The following Order encourages disclosures between the parties about ediscovery by making certain communications non-discoverable and inadmissible, and by ensuring that those communications will not waive any otherwise applicable privilege or protection.
It’s rooted in the principles underlying Federal Rule of Evidence 408, which encourages settlement by making certain settlement communications inadmissible, and Federal Rule of Evidence 502, which provides for broad protections for certain disclosures in the context of discovery. As one commentator has noted, “[e]ncouraging discovery cooperation is surely no less valid than encouraging parties to settle on the merits.” Steven S. Gensler, A Bull’s-Eye View of Cooperation in Discovery, The Sedona Conference Journal 363, 374 (Fall 2009) (available at https://thesedonaconference.org/node/920, last accessed July 16, 2014).
It’s intentionally overbroad. It’s a work in progress and I’m looking for comments and contributions. Ultimately, I’d like to wind up with text that is crowdsourced and both generalizable and customizable.

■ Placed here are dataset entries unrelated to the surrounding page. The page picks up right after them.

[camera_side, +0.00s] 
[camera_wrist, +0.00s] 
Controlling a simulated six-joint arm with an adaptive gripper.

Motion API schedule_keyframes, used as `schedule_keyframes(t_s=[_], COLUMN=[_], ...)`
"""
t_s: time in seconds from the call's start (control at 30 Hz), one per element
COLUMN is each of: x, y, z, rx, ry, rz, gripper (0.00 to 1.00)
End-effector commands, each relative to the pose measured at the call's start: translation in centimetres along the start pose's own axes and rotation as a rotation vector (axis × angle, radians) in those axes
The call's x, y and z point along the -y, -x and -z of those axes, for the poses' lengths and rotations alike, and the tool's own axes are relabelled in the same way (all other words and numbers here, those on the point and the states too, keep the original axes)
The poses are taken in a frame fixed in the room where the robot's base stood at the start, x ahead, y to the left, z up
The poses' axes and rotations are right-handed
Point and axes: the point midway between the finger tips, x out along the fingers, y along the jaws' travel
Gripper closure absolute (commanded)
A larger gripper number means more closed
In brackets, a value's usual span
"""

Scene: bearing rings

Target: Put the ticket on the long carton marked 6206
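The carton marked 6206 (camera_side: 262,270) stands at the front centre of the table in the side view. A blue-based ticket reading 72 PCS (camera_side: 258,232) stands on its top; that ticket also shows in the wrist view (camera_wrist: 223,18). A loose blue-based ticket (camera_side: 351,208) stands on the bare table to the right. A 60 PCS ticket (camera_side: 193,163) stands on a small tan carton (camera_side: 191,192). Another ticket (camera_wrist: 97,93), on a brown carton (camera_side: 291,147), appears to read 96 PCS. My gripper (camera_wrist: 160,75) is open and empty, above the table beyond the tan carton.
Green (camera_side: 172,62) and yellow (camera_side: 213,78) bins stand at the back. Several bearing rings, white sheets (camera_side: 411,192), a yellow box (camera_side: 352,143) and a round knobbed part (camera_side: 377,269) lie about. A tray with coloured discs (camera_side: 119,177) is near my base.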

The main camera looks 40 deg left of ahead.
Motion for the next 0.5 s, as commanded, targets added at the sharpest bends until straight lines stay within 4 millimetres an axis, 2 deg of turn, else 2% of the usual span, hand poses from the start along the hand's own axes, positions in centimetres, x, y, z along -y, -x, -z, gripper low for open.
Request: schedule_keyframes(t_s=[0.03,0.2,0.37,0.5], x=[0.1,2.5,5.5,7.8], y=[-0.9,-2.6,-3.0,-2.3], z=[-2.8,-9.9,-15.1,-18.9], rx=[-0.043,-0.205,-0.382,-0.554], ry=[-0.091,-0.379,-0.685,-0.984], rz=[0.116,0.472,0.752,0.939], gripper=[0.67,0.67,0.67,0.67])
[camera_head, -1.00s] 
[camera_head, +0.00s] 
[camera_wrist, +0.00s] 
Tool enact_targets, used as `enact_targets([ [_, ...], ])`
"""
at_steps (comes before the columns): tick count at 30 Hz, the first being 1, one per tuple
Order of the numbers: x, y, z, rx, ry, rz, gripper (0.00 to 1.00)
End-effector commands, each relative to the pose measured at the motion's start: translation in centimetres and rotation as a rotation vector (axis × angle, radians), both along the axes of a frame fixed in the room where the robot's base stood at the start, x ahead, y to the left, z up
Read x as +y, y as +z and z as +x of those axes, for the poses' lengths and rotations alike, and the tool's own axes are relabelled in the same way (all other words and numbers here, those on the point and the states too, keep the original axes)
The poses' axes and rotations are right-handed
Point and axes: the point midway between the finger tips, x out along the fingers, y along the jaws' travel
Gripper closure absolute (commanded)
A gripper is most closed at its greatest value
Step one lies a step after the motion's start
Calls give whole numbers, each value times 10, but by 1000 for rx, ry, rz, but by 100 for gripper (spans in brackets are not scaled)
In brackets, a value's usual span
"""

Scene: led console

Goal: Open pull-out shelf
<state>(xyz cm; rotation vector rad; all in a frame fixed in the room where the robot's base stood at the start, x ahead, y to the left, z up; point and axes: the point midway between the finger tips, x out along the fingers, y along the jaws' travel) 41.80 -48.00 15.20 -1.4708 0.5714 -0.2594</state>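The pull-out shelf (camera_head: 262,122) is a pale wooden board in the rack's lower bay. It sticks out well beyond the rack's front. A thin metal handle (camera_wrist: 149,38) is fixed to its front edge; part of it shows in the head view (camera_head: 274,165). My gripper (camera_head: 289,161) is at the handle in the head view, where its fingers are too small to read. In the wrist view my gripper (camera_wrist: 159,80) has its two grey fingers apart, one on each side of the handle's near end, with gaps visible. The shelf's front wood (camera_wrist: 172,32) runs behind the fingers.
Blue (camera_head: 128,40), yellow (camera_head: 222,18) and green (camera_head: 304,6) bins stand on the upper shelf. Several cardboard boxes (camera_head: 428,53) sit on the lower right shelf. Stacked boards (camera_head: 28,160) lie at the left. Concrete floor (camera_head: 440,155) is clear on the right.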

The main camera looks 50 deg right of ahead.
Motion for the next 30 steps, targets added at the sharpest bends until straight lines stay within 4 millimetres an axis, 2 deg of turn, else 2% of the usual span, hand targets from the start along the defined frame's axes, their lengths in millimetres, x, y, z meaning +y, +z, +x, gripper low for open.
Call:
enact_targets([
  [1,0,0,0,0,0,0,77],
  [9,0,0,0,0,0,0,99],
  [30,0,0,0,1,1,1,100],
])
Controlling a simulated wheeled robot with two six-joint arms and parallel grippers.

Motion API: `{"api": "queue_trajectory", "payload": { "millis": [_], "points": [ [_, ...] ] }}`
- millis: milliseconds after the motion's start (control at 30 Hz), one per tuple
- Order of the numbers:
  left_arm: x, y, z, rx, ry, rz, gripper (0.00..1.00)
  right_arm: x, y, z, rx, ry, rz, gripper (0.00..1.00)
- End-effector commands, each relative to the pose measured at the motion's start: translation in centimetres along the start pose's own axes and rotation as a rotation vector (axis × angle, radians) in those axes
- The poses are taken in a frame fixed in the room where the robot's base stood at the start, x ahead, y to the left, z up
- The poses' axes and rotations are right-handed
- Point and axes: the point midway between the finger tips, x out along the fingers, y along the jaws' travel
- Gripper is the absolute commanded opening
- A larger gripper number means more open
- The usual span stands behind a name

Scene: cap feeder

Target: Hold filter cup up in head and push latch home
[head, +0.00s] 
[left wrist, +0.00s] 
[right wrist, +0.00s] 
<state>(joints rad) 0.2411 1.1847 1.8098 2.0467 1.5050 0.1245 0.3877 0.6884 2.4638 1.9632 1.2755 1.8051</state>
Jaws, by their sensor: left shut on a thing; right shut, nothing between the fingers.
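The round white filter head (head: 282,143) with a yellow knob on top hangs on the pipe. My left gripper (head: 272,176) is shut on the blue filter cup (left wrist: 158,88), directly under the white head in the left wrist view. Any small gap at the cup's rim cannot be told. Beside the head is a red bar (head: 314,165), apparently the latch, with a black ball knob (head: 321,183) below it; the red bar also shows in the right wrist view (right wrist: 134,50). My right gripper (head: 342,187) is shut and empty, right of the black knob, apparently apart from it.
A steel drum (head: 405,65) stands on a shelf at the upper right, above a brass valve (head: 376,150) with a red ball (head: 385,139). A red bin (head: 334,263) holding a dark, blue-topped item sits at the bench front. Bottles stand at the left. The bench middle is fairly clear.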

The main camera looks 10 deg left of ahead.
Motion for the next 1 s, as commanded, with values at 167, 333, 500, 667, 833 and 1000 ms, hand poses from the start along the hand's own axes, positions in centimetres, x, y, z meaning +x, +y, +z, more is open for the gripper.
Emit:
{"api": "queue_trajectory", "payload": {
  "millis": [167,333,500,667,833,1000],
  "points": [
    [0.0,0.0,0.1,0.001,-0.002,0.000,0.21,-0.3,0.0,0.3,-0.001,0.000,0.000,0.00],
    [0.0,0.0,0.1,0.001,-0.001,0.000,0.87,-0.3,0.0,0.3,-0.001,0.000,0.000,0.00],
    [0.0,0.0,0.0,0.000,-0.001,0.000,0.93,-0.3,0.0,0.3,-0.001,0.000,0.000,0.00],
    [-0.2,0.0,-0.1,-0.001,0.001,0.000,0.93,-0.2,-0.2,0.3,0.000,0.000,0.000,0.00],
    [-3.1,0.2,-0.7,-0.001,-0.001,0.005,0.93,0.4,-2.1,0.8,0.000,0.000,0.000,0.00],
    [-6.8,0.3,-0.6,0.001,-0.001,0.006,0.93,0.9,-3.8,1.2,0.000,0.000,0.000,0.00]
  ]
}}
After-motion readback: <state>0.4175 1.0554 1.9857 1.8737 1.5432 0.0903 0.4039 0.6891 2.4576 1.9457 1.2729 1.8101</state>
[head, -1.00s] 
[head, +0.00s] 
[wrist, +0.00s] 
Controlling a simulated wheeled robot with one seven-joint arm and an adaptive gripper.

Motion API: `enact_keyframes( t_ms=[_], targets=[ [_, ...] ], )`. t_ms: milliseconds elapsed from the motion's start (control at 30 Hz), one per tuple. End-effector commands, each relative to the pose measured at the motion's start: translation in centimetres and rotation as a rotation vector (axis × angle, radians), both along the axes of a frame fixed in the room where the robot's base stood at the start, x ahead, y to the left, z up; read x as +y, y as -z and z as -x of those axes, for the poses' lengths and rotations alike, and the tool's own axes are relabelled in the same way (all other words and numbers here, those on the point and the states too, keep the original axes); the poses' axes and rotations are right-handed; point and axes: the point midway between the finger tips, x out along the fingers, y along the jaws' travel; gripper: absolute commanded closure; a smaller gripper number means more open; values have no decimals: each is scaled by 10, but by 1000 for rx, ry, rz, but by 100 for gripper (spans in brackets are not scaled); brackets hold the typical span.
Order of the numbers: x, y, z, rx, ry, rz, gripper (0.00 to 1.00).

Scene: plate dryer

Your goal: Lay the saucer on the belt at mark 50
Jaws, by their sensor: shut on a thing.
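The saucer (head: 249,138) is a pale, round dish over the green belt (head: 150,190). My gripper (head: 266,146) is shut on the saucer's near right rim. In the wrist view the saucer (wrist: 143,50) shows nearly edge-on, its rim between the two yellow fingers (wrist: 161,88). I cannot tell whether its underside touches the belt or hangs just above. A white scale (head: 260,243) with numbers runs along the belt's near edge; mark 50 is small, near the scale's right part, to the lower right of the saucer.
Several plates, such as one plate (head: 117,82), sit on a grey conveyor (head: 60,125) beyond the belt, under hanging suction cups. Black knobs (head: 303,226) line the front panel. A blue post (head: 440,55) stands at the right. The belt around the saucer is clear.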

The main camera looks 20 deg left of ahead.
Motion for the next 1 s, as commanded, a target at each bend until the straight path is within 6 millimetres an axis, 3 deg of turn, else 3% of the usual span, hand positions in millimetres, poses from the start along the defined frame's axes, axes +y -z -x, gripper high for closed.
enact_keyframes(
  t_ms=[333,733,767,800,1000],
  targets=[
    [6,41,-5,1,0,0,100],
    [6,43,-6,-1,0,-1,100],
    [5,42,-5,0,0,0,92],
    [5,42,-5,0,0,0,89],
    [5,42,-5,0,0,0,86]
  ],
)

Order Protecting Certain EDiscovery Communications
1) Oral communications concerning ediscovery between any parties by their counsel, agents, representatives, or employees shall not be discoverable or admissible for any purpose.
2) Written communications concerning ediscovery between any parties by their counsel, agents, representatives, or employees shall not be discoverable or admissible for any purpose, provided that each such communication begins with the prominent notation “ED Priv.” In the case of email, the notation must appear at the beginning of the subject line, and at the beginning of the body, and at the beginning of the file name of each attachment.
3) No communication falling within the scope of either of the two preceding paragraphs shall waive, or support the waiver of, any otherwise applicable privilege or the work product doctrine.